Performance Benchmarks

Purpose

This document defines the reproducible benchmark workflow for FluxGraph.

Goals:

Provide repeatable measurement artifacts for benchmark quality gates.
Separate measured evidence from narrative claims.
Keep benchmark runs deterministic enough for regression comparison.

Scope

Current benchmark executables:

benchmark_signal_store
benchmark_namespace
benchmark_tick
json_loader_bench (optional, when FLUXGRAPH_JSON_ENABLED=ON)
yaml_loader_bench (optional, when FLUXGRAPH_YAML_ENABLED=ON)

Reproducible Runner

Use the benchmark wrapper scripts.

Linux/macOS:

bash ./scripts/bench.sh --preset dev-release

Windows PowerShell:

.\scripts\bench.ps1 -Preset dev-windows-release -Config Release

Optional loader benchmarks:

bash ./scripts/bench.sh --preset dev-release --include-optional

Strict status enforcement (for gated runs):

bash ./scripts/bench.sh --preset dev-release --fail-on-status

The wrappers call scripts/run_benchmarks.py, which:

Configures/builds benchmark targets (unless --no-build is set).
Runs each benchmark executable.
Captures stdout/stderr logs per target.
Emits a machine-readable manifest with environment, git metadata, and parsed benchmark metrics.

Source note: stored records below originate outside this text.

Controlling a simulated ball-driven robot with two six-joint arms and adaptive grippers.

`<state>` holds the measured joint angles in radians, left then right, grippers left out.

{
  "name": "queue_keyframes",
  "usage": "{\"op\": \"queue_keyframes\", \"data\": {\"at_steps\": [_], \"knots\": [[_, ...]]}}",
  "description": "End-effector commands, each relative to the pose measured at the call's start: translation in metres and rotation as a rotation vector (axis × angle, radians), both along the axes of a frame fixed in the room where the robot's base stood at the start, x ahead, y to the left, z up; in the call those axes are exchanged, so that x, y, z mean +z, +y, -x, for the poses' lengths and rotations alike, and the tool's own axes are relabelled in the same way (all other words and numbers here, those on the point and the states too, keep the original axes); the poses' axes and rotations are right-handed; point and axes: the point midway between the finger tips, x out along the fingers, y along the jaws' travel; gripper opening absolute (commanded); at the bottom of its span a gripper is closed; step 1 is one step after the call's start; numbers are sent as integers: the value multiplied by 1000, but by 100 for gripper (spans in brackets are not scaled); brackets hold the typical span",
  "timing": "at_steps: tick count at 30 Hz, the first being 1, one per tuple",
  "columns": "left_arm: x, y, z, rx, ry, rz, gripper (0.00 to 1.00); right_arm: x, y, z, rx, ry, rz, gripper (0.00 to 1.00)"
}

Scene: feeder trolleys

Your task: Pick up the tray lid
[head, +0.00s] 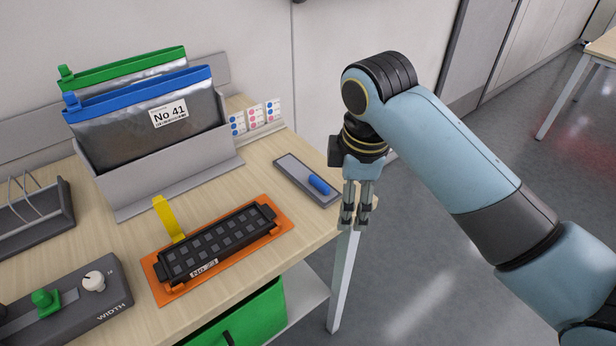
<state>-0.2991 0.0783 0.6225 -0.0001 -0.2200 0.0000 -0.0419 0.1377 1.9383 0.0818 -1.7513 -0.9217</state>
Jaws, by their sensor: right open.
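A long black tray (217,240) with rows of grey square pockets and a partly readable "No" label lies on an orange mat (160,291) near the table's front edge. I cannot tell a separate lid from the tray's top. A yellow upright tab (167,217) stands at the tray's back left side. My right gripper (355,222) points down, open and empty, beyond the table's right corner and to the right of the tray, well apart from it. My left gripper is not in view.
A grey holder (170,182) with blue-topped and green-topped pouches stands behind the tray. A "WIDTH" control box (75,305) is front left. A green bin (245,318) sits below the table.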

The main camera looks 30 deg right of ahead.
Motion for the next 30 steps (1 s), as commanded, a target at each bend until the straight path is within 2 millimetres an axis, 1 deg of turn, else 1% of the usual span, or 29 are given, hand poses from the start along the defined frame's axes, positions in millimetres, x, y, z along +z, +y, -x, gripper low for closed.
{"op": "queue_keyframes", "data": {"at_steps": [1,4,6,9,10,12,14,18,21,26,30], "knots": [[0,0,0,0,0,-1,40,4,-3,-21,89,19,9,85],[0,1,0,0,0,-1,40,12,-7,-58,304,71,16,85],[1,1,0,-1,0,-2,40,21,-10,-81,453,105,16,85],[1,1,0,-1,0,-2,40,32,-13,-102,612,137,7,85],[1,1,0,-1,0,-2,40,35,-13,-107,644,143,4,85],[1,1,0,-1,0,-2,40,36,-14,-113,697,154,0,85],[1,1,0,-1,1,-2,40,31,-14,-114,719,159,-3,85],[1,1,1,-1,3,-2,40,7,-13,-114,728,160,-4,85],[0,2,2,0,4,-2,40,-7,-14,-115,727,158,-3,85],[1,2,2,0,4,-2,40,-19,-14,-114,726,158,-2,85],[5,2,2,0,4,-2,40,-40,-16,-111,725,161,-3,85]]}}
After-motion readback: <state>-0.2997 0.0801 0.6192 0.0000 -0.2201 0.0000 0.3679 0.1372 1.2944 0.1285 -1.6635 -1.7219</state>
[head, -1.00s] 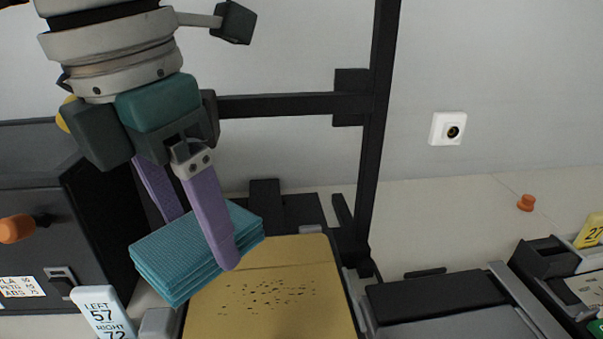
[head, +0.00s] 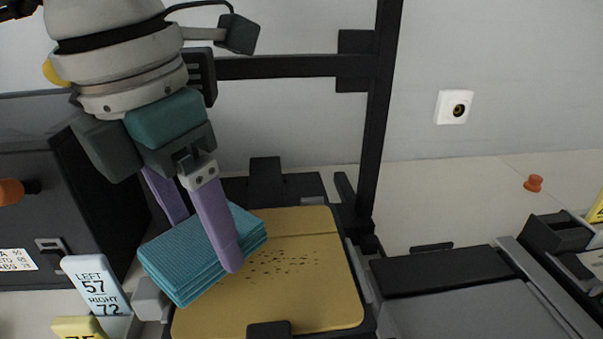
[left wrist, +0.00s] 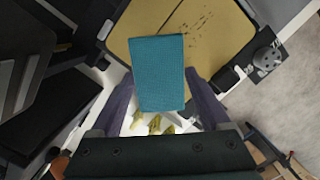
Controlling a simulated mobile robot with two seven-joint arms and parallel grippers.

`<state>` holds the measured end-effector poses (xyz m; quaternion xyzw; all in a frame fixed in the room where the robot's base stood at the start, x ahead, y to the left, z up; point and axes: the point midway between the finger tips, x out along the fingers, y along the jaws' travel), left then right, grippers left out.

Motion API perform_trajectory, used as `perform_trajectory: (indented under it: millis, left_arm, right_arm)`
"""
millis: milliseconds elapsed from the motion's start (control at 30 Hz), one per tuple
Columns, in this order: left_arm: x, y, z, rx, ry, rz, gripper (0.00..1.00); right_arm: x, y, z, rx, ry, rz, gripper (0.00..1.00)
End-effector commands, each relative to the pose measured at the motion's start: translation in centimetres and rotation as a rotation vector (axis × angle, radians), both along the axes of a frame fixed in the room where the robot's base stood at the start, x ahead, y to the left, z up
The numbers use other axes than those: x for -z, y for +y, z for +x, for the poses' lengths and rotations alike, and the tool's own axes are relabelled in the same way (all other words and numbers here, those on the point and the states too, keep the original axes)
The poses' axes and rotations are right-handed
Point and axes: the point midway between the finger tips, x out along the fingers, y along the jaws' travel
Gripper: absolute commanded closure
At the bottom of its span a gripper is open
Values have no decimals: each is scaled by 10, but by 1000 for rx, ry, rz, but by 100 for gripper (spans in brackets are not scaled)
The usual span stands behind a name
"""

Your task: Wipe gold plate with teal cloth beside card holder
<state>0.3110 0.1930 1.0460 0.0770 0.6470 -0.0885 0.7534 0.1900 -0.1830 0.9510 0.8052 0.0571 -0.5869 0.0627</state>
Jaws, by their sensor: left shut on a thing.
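The gold plate (head: 310,303) lies flat on a dark printer-like bed, with a patch of dark specks near its middle. It also shows in the left wrist view (left wrist: 225,60). The folded teal cloth (head: 180,264) is gripped between the purple fingers of my left gripper (head: 205,245). The cloth is over the plate's left part; I cannot tell whether it touches the plate. In the left wrist view the cloth (left wrist: 159,75) covers part of the plate, left of the specks. A card holder (head: 95,285) with a white card reading LEFT 57 RIGHT 72 stands left of the plate. My right gripper is not in view.
A black upright frame (head: 378,130) rises behind the plate. A dark box (head: 110,175) stands at the left. A grey-topped device (head: 450,310) is to the right. An orange knob (head: 533,183) sits on the pale counter, which is clear around it.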

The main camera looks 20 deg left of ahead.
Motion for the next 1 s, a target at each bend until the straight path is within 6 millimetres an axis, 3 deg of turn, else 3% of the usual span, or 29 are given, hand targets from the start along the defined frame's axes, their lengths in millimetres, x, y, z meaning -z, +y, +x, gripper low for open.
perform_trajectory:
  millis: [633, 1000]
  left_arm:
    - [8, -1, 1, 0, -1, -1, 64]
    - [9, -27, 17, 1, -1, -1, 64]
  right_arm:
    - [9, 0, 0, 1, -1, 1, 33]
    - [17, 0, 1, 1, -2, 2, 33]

By default, status failures are reported but do not fail the run; execution failures still fail. Use --fail-on-status when running gate-enforced benchmark checks.

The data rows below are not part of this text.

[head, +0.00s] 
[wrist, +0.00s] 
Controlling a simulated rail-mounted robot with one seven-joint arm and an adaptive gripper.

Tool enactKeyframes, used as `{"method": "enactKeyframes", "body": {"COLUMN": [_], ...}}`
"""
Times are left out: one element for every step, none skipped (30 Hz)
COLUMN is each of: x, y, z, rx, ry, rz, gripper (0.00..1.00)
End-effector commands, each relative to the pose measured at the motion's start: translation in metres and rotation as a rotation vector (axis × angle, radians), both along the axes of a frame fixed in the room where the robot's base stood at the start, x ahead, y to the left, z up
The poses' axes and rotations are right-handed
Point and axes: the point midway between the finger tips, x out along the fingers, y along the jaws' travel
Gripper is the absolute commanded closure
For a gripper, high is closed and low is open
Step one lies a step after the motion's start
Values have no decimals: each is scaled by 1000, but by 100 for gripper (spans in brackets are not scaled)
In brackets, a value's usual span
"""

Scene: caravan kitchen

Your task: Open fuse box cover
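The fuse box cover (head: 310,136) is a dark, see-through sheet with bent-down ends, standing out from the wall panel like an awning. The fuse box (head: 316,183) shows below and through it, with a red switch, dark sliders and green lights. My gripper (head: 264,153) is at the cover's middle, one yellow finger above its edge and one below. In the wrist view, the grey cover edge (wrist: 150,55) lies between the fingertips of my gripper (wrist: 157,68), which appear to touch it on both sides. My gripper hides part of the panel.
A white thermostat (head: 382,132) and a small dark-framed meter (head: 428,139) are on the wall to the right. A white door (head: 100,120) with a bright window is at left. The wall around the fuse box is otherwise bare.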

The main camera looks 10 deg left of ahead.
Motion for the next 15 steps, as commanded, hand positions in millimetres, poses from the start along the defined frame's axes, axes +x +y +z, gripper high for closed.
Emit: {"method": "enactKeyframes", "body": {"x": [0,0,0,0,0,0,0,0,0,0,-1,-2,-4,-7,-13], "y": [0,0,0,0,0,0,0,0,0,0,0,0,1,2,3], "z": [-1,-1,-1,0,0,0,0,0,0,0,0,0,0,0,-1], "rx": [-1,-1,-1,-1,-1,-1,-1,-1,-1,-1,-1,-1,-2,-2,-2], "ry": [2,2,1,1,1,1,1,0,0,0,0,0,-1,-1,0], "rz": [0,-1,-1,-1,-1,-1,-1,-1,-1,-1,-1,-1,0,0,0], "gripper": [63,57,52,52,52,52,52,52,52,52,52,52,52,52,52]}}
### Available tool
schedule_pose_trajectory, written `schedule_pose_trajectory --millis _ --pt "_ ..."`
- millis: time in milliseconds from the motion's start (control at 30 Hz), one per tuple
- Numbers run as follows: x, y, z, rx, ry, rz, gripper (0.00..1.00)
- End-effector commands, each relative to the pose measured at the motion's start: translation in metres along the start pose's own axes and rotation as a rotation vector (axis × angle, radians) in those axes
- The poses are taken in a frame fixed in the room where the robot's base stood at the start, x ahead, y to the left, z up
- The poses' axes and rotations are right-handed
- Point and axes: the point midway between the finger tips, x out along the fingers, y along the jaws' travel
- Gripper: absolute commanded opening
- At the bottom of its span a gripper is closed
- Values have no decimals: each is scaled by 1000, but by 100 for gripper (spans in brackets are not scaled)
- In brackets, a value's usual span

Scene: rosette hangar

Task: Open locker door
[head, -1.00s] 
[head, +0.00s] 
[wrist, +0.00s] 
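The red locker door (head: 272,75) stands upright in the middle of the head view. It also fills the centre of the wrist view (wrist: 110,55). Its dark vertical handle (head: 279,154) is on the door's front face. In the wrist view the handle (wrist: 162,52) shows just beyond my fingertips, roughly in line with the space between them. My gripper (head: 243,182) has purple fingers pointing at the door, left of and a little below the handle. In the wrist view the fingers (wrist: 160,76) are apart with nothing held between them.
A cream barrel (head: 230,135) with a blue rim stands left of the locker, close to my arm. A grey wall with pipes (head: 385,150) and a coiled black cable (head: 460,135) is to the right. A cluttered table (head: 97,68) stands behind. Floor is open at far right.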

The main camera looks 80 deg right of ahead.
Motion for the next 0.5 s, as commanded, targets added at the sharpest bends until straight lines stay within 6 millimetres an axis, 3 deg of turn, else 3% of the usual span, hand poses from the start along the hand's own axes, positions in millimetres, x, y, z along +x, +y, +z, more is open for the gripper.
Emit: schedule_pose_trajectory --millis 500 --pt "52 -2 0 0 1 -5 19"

Wrappers then run scripts/evaluate_benchmarks.py with a policy profile:

local: informational for workstation variability.
ci-hosted: warning-oriented checks for shared CI runners.
ci-dedicated: strict gate profile for stable hardware evidence.

Artifact Contract

Artifacts are stored under:

artifacts/benchmarks/<timestamp>_<preset>/

Required files:

benchmark_results.json
benchmark_evaluation.json
<target>.stdout.log
<target>.stderr.log
configure.stdout.log, configure.stderr.log (when build enabled)
build.stdout.log, build.stderr.log (when build enabled)

benchmark_results.json contains:

Timestamp (UTC)
Preset/config/build directory
Platform, hostname, Python version
Git commit hash and dirty-worktree flag
Per-benchmark executable path, command, exit code, duration, parsed PASS/FAIL status lines

Tick benchmark output additionally tracks measured heap allocations during the timed loop (Allocations, Alloc/tick) so zero-allocation evidence is captured per scenario.

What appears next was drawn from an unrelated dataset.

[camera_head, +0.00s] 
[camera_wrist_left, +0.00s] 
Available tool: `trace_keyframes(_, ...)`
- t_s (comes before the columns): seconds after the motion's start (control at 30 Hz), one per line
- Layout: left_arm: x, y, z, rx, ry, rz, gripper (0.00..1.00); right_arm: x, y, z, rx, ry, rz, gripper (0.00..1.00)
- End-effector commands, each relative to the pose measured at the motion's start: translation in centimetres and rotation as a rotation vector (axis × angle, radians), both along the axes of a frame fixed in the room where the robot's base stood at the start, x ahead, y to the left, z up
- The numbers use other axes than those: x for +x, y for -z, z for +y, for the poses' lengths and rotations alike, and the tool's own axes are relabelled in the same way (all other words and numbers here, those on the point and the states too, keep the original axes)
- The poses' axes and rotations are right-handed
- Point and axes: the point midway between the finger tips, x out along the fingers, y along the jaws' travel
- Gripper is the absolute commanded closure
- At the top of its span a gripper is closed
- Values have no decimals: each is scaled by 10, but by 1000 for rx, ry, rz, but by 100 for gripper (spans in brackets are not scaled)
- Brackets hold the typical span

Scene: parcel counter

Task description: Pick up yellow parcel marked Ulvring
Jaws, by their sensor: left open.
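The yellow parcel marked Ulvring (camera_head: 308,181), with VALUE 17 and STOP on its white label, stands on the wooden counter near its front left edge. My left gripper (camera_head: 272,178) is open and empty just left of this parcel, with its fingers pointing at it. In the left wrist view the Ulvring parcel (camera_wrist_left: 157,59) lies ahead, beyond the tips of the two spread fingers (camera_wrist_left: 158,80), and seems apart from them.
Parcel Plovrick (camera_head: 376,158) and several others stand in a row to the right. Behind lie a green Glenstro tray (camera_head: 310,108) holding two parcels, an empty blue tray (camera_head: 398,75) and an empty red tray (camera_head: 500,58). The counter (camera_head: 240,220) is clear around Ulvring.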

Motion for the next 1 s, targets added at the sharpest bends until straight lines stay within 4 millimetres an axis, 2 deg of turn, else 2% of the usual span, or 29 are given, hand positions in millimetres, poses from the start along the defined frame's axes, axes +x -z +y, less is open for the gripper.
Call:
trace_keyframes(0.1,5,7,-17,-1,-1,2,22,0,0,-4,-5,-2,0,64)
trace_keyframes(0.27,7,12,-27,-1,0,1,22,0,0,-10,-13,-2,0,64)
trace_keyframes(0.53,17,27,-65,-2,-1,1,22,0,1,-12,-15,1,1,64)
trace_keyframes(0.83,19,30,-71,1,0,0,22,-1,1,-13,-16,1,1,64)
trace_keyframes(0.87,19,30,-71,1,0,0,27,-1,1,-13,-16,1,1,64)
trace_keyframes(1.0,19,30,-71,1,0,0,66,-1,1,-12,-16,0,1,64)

benchmark_evaluation.json contains:

selected policy profile
issue summary (errors/warnings)
per-check findings with metric keys and threshold context

Scenario-versioned keys are used for regression checks, e.g.:

scenario.tick.simple.v1.avg_tick_us
scenario.tick.complex.v1.avg_tick_us
scenario.tick.simple.v1.alloc_per_tick
scenario.tick.complex.v1.alloc_per_tick

Baseline promotion command:

python scripts/promote_benchmark_baseline.py \
  --results artifacts/benchmarks/<run>/benchmark_results.json \
  --policy benchmarks/policy/bench_policy.json \
  --profile ci-hosted \
  --output benchmarks/policy/baselines/ci-hosted.windows-2022.json

Evidence Rules

For any published performance claim, attach:

Commit hash used for the run.
Exact benchmark command.
Full artifact directory or archived equivalent.
Hardware and OS details (captured in manifest + release notes).
Comparison baseline (previous artifact manifest).

Claims without linked artifacts are treated as unsupported.

CI Guidance

Benchmarks are intentionally separated from the default CI correctness lanes.

Recommended:

Run benchmark evidence workflow on demand (workflow_dispatch) or scheduled lane.
Store artifacts as CI build artifacts.
Apply ci-hosted profile on hosted runners and reserve strict gating for dedicated runners.

Next Steps

Calibrate thresholds using several hosted-runner samples (reduce false positives while preserving sensitivity).
Provision and commit a true ci-dedicated baseline from stable hardware.
Add trend reporting (time series comparison across benchmark-evidence workflow runs).